◆ WHAT THE TASK ASKS
Please copy all the lines that follow, word for word.

####

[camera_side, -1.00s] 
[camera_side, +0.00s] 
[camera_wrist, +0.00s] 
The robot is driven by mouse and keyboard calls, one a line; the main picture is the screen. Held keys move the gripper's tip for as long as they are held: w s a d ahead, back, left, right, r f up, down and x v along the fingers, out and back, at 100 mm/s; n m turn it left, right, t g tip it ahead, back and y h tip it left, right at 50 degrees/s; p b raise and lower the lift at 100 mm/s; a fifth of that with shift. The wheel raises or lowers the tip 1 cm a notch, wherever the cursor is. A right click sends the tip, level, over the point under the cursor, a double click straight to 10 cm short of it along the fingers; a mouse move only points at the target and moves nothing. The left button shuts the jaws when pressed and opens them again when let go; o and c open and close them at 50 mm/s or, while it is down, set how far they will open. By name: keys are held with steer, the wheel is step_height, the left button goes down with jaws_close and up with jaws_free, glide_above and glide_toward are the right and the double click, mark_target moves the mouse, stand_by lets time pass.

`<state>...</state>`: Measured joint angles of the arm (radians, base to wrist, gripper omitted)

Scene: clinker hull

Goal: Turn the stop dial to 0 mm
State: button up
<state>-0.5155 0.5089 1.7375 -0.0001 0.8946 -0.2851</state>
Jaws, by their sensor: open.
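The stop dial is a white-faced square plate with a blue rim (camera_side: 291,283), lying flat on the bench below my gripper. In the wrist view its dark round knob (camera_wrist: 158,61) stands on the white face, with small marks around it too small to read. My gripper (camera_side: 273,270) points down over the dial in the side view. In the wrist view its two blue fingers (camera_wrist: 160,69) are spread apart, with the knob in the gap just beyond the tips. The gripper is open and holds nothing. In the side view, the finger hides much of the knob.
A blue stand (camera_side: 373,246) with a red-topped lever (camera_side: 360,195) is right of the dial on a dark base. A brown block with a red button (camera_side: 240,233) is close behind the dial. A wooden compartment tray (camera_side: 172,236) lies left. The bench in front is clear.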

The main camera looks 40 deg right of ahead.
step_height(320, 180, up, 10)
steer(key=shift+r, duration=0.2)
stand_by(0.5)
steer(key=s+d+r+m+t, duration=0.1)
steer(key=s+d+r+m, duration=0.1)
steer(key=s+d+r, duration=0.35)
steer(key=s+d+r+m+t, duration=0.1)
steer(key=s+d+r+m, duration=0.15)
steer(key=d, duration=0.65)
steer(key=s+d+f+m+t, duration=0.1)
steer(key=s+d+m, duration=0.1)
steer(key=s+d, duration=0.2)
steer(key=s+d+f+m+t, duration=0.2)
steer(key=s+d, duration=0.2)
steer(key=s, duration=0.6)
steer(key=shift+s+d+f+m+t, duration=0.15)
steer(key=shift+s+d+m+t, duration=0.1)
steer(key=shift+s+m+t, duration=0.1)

####

◆ SOLUTION FOR THIS TASK
[camera_side, -1.00s] 
[camera_side, +0.00s] 
[camera_wrist, +0.00s] 
The robot is driven by mouse and keyboard calls, one a line; the main picture is the screen. Held keys move the gripper's tip for as long as they are held: w s a d ahead, back, left, right, r f up, down and x v along the fingers, out and back, at 100 mm/s; n m turn it left, right, t g tip it ahead, back and y h tip it left, right at 50 degrees/s; p b raise and lower the lift at 100 mm/s; a fifth of that with shift. The wheel raises or lowers the tip 1 cm a notch, wherever the cursor is. A right click sends the tip, level, over the point under the cursor, a double click straight to 10 cm short of it along the fingers; a mouse move only points at the target and moves nothing. The left button shuts the jaws when pressed and opens them again when let go; o and c open and close them at 50 mm/s or, while it is down, set how far they will open. By name: keys are held with steer, the wheel is step_height, the left button goes down with jaws_close and up with jaws_free, glide_above and glide_toward are the right and the double click, mark_target moves the mouse, stand_by lets time pass.

`<state>...</state>`: Measured joint angles of the arm (radians, base to wrist, gripper omitted)

Scene: clinker hull

Goal: Turn the stop dial to 0 mm
State: button up
<state>-0.5155 0.5089 1.7375 -0.0001 0.8946 -0.2851</state>
Jaws, by their sensor: open.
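The stop dial is a white-faced square plate with a blue rim (camera_side: 291,283), lying flat on the bench below my gripper. In the wrist view its dark round knob (camera_wrist: 158,61) stands on the white face, with small marks around it too small to read. My gripper (camera_side: 273,270) points down over the dial in the side view. In the wrist view its two blue fingers (camera_wrist: 160,69) are spread apart, with the knob in the gap just beyond the tips. The gripper is open and holds nothing. In the side view, the finger hides much of the knob.
A blue stand (camera_side: 373,246) with a red-topped lever (camera_side: 360,195) is right of the dial on a dark base. A brown block with a red button (camera_side: 240,233) is close behind the dial. A wooden compartment tray (camera_side: 172,236) lies left. The bench in front is clear.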

The main camera looks 40 deg right of ahead.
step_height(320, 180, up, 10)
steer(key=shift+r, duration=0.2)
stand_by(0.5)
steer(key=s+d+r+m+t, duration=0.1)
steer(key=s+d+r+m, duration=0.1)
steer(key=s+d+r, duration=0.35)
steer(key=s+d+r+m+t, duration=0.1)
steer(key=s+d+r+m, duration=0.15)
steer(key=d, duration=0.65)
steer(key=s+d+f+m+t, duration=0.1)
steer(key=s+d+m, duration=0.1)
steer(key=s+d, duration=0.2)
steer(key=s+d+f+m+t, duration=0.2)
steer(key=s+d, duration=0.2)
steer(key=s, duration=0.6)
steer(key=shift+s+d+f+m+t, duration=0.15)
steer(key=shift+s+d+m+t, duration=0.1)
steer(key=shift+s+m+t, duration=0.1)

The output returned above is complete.